Stored data entries –

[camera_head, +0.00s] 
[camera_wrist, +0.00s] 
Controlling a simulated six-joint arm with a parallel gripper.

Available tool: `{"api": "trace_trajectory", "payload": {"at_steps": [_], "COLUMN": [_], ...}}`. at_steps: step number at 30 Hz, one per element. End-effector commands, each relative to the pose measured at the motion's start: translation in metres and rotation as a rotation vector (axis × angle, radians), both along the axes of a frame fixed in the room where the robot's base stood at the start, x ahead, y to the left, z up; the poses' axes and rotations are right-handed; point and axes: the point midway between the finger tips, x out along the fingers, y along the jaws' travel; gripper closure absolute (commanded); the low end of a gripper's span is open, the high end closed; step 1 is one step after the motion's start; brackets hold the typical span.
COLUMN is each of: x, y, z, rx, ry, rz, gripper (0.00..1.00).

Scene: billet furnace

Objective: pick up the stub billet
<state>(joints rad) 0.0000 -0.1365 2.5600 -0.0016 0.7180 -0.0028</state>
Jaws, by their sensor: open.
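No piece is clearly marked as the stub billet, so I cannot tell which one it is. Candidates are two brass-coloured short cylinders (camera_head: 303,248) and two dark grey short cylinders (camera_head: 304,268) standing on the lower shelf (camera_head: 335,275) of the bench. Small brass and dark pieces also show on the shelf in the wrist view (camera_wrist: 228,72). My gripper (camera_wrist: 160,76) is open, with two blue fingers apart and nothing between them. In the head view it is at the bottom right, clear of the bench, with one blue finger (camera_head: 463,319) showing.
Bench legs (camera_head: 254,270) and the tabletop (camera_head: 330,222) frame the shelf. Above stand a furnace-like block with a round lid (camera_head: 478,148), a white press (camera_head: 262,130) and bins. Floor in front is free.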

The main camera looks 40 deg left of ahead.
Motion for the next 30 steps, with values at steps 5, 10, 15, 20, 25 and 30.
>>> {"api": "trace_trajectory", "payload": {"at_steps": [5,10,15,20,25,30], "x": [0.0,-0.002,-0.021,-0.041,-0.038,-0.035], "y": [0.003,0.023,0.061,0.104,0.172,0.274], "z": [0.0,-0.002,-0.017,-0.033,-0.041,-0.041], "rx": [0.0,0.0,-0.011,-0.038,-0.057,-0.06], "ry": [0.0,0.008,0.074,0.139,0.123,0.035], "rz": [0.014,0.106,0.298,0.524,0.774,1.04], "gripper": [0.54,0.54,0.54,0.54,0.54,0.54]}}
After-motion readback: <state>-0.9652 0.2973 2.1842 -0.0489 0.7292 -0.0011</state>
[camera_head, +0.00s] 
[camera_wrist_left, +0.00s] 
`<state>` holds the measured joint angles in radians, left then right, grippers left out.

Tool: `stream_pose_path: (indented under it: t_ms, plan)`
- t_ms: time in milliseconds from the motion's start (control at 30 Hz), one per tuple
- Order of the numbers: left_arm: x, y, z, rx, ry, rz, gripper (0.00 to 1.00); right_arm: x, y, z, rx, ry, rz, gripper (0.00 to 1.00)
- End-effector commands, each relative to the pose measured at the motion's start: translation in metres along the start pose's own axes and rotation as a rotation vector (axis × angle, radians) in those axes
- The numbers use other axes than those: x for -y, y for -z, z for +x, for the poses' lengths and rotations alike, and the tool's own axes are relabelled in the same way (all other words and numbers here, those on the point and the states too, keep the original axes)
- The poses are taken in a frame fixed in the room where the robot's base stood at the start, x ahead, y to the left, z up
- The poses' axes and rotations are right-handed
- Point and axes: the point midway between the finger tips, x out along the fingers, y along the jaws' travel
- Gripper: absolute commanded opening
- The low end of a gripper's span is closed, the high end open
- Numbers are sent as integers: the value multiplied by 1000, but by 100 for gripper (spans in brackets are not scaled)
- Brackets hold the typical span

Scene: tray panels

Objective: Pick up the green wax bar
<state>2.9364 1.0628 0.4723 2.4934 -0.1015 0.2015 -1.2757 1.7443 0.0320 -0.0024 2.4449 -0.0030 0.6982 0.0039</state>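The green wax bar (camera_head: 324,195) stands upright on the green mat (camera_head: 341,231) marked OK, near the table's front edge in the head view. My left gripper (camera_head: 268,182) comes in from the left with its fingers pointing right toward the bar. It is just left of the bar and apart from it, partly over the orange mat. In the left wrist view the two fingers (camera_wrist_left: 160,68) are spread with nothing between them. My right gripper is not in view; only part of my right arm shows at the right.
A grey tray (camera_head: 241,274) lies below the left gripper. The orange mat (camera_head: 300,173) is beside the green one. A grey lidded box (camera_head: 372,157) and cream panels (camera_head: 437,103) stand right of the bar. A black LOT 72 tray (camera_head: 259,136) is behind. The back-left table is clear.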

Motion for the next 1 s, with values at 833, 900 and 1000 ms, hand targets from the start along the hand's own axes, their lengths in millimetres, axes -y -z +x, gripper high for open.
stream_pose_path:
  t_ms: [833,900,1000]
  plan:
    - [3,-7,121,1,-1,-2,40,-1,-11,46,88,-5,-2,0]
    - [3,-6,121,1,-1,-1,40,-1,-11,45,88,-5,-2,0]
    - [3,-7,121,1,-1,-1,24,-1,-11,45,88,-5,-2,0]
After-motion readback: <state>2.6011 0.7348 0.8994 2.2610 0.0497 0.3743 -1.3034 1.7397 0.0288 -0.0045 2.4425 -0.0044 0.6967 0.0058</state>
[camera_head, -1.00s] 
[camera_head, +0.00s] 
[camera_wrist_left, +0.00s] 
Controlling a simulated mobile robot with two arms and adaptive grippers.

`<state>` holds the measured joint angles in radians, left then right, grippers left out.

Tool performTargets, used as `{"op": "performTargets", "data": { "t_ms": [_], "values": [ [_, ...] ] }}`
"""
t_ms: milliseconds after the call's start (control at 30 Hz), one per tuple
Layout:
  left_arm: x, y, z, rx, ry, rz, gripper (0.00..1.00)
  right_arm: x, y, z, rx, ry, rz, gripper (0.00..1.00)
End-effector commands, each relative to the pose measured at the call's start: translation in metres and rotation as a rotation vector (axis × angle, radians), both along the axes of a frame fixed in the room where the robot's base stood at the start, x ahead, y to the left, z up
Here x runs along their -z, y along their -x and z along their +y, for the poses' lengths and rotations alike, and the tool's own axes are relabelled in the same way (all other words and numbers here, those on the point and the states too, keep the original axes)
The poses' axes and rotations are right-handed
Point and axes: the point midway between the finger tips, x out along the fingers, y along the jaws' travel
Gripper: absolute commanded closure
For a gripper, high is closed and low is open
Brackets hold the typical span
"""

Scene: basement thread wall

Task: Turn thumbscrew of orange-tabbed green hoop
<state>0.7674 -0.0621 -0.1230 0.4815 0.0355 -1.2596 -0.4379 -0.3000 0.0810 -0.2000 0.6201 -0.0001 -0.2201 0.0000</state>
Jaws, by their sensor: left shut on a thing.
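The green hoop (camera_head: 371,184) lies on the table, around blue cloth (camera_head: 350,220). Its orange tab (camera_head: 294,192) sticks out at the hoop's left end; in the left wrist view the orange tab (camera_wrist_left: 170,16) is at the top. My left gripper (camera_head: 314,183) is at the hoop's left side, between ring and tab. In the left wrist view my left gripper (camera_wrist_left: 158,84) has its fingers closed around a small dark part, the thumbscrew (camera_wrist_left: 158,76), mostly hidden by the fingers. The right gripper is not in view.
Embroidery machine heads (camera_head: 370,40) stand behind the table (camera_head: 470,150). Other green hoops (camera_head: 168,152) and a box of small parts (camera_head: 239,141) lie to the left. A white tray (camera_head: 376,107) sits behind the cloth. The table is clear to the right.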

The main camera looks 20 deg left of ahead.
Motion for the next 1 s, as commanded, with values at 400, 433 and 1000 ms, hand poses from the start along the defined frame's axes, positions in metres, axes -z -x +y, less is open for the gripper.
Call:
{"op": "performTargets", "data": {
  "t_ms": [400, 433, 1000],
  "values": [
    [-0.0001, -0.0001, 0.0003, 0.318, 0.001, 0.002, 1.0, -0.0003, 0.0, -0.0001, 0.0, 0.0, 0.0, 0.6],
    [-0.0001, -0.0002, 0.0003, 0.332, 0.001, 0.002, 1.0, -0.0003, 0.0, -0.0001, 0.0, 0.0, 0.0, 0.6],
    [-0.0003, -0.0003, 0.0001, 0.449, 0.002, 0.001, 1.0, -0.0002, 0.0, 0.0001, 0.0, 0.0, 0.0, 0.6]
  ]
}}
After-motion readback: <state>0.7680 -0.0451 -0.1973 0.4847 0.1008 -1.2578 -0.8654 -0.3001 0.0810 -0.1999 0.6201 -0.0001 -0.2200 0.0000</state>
--
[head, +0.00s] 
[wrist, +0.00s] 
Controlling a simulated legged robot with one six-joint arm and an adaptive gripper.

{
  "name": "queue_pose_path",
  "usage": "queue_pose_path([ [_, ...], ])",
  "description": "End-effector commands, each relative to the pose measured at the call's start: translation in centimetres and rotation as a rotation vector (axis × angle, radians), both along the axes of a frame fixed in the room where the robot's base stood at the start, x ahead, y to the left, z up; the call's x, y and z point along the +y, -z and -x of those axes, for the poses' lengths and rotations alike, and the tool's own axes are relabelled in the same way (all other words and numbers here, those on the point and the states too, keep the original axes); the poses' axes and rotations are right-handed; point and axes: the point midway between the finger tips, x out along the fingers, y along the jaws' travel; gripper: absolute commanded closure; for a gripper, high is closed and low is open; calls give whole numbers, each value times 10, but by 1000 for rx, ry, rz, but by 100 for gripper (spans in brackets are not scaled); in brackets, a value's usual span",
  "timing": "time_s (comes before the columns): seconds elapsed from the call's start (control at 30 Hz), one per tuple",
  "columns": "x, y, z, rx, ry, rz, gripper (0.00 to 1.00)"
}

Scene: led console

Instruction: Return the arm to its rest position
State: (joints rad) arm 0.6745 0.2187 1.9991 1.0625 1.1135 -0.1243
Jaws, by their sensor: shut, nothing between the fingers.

Exercise instructions – A line counts if it holds the word "tuple". Work out how many lines in the listing count, and give only that number.

Answer below – 3